▶ _Exercise instructions_:
Restate the data below word for word. Skip any images it contains.

▶ _Source material_:
____

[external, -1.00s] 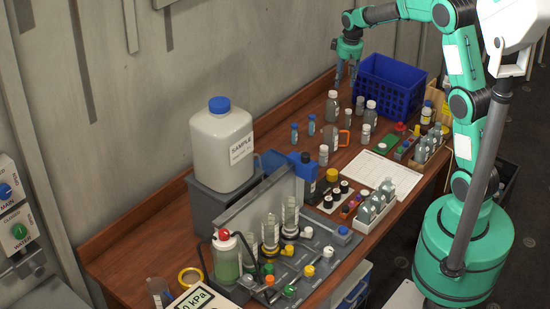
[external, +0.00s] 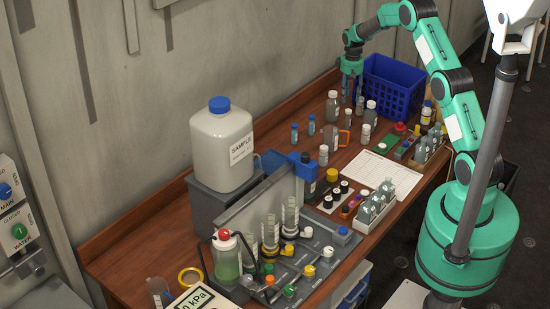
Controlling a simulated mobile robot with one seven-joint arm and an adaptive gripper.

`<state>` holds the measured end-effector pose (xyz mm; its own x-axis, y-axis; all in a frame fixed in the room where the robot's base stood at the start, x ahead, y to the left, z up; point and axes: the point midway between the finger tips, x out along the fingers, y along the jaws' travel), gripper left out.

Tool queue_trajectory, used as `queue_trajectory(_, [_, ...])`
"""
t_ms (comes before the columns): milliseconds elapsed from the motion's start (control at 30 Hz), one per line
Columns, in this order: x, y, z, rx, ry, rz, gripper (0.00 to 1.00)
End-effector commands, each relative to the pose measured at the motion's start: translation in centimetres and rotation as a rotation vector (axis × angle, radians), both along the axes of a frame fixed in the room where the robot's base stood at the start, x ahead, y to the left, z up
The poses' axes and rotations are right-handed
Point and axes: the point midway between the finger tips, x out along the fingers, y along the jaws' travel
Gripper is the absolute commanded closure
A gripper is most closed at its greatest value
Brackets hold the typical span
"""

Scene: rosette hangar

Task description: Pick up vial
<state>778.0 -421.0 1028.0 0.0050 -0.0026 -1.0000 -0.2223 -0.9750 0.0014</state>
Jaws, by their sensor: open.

____

▶ _Correct output_:
[external, -1.00s] 
[external, +0.00s] 
Controlling a simulated mobile robot with one seven-joint arm and an adaptive gripper.

`<state>` holds the measured end-effector pose (xyz mm; its own x-axis, y-axis; all in a frame fixed in the room where the robot's base stood at the start, x ahead, y to the left, z up; point and axes: the point midway between the finger tips, x out along the fingers, y along the jaws' travel), gripper left out.

Tool queue_trajectory, used as `queue_trajectory(_, [_, ...])`
"""
t_ms (comes before the columns): milliseconds elapsed from the motion's start (control at 30 Hz), one per line
Columns, in this order: x, y, z, rx, ry, rz, gripper (0.00 to 1.00)
End-effector commands, each relative to the pose measured at the motion's start: translation in centimetres and rotation as a rotation vector (axis × angle, radians), both along the axes of a frame fixed in the room where the robot's base stood at the start, x ahead, y to the left, z up
The poses' axes and rotations are right-handed
Point and axes: the point midway between the finger tips, x out along the fingers, y along the jaws' travel
Gripper is the absolute commanded closure
A gripper is most closed at its greatest value
Brackets hold the typical span
"""

Scene: rosette hangar

Task description: Pick up vial
<state>778.0 -421.0 1028.0 0.0050 -0.0026 -1.0000 -0.2223 -0.9750 0.0014</state>
Jaws, by their sensor: open.

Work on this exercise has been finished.